Creative Responses Art Workshop

Our Journey from Home project always wanted to get communities and young people interested in Indian Military history. So we held a two day creative response art workshop. This was great as we had young people that loved art and got to learn more about the history of South Asian Servicemen. The art workshop was overseen by our art director Sarina Kaur along with myself, and historian Paula Kitching.

On day one, we gathered to discuss what we had learnt on the research trips so far. The young people looked over their photographs that they had taken so see what they found the most interesting. In our research, we had learnt about the number of Indian Soldiers who had contributed to the war and gone on research trips to Brighton, Woking and London. We read poems and some letters to see what we could create for responses.

With the help of art director Sarina, the young people started researching what they wanted to draw. When we visited Brighton Pavilion we were not allowed to taken photographs inside, this got the young people thinking.
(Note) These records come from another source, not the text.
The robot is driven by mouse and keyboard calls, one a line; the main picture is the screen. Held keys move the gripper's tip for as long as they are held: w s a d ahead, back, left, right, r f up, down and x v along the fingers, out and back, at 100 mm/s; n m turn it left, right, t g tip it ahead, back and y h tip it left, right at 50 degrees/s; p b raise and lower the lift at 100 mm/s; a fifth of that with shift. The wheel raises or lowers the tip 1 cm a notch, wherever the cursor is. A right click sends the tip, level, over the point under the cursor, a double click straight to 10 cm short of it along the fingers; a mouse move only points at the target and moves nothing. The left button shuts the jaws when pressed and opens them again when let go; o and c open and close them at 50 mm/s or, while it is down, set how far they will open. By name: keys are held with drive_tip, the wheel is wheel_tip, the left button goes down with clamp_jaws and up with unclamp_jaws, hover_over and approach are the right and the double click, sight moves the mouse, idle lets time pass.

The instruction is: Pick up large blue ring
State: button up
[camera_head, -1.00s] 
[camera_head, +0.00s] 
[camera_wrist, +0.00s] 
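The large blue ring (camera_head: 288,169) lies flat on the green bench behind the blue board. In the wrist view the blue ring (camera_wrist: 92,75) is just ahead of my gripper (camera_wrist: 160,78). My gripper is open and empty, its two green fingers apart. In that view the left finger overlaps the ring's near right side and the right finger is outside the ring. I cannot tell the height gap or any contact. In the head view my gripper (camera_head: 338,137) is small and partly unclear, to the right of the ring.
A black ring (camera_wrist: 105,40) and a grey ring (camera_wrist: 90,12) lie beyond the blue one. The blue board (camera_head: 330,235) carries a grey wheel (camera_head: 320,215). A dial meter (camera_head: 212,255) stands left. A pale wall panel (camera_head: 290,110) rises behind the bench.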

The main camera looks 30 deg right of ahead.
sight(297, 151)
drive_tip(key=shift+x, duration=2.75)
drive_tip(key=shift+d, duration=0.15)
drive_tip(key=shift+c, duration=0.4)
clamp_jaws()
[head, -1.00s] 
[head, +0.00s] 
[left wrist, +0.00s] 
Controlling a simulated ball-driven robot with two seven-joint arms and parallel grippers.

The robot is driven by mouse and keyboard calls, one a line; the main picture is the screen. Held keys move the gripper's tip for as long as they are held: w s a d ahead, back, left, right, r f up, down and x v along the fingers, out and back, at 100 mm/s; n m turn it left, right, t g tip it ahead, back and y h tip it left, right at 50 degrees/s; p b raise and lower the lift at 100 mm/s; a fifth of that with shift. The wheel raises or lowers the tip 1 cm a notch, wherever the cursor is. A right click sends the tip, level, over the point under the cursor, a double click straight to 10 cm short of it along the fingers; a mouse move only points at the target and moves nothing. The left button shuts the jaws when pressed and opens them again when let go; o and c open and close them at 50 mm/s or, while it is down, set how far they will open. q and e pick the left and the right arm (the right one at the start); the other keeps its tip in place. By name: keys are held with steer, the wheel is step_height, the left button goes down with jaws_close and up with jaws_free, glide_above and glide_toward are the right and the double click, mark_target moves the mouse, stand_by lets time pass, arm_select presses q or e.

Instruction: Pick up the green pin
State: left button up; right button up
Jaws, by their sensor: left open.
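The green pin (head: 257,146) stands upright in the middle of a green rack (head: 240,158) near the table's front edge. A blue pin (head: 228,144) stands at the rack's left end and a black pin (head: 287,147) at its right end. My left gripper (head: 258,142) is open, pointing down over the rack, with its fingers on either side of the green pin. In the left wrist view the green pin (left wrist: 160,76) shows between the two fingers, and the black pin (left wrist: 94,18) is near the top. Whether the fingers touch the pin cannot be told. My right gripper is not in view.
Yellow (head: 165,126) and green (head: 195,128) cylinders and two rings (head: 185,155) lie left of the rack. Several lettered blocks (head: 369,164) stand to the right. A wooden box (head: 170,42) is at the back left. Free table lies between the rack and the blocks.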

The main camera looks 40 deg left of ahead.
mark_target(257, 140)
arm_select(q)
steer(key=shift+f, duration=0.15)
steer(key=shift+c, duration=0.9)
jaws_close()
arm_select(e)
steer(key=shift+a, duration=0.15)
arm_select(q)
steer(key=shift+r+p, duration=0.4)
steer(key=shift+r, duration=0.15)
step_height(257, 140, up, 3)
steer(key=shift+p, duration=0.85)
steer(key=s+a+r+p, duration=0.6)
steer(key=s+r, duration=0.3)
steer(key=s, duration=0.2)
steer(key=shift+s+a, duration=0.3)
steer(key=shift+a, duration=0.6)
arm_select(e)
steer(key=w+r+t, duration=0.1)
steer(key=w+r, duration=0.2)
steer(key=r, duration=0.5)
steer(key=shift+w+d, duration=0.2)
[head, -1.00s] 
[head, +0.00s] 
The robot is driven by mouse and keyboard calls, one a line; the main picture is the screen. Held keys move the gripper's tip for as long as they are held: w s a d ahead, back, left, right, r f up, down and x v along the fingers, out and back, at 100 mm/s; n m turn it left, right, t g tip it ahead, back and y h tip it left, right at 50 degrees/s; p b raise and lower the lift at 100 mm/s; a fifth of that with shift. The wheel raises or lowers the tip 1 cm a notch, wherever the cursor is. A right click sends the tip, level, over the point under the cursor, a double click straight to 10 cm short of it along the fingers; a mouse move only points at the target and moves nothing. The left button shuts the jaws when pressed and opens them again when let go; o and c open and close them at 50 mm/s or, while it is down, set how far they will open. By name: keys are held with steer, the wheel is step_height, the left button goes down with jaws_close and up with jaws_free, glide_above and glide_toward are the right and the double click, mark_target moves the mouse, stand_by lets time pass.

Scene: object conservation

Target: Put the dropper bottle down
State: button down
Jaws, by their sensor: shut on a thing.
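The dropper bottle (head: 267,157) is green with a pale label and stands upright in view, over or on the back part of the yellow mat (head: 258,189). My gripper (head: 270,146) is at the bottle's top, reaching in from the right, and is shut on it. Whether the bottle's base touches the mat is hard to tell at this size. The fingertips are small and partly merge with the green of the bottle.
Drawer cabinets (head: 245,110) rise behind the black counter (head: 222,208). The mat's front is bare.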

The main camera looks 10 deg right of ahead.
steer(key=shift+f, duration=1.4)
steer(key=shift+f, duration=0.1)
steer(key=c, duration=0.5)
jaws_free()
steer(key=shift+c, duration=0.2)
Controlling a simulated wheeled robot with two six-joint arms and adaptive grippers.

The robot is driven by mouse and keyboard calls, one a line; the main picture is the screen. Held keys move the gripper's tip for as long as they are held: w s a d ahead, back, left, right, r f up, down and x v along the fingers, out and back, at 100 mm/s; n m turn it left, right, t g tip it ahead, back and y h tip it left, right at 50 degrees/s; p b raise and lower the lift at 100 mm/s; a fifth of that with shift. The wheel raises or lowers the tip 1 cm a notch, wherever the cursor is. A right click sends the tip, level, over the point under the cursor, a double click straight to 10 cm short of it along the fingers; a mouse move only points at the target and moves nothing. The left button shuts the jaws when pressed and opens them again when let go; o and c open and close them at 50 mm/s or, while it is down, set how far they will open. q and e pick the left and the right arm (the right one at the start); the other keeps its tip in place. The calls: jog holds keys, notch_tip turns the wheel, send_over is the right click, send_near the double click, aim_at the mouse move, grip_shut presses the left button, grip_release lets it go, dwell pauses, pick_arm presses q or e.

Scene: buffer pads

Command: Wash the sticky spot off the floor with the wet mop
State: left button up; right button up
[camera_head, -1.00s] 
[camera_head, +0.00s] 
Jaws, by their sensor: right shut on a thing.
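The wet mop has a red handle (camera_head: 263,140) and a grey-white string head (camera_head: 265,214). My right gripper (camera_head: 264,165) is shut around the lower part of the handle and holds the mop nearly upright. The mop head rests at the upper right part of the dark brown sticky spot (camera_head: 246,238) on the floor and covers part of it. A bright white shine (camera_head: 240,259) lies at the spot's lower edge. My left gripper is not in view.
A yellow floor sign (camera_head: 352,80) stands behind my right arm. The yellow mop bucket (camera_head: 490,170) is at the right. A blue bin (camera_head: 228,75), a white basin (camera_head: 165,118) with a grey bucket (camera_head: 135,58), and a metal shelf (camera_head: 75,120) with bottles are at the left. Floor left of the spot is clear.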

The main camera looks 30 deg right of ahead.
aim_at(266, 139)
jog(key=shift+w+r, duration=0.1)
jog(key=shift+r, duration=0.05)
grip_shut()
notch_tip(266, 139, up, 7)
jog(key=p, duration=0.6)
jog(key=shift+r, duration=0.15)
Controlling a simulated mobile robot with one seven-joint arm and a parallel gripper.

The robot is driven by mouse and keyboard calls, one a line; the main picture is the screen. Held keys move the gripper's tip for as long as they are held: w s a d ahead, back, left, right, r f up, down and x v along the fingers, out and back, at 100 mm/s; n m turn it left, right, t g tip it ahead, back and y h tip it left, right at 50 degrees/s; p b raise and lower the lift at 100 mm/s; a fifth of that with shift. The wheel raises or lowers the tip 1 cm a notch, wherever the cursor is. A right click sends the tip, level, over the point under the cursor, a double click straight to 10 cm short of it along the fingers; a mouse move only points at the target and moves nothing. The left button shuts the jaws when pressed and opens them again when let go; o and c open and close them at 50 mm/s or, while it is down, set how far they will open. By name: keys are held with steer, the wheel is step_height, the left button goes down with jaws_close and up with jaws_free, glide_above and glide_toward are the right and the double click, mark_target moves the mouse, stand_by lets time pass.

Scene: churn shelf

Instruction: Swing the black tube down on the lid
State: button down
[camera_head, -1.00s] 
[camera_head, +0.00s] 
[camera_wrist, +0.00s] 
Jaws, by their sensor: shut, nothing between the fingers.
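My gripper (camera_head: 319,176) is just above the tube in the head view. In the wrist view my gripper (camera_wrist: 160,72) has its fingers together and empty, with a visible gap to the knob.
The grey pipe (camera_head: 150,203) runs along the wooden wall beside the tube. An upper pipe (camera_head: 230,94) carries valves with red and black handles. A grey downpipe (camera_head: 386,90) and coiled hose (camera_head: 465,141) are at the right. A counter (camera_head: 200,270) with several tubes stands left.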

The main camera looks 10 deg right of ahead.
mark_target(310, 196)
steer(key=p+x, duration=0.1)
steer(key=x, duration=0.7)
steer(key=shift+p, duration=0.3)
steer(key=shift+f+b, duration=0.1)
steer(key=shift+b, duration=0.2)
It was a great day as now everyone knew what they wanted to draw and create. There was such a range of ideas coming from the young people and the discussion of why this history is not taught in mainstream education. 

On day two of the workshop, everyone got started on their artwork and asking questions on the subject. The main questions asked were ‘how the men must be feeling’ and ‘how they must have felt leaving their families behind’. The artwork that some of the young people created was really imaginative. Sahar, one of the students, drew a dragon (which was in the ballroom of Brighton Pavilion) onto top of Brighton Pavilion. While some of the other young people created self-made envelopes written in Urdu and Punjabi. The most common artwork produced was of the Chattri Memorial, when questioned the young people said that it was:

“important that what the soldiers did for us is not forgotten”

At the end of the workshop we discussed what we have created and it was great to hear how the research trips had even encouraged the young people to start researching into their own family history.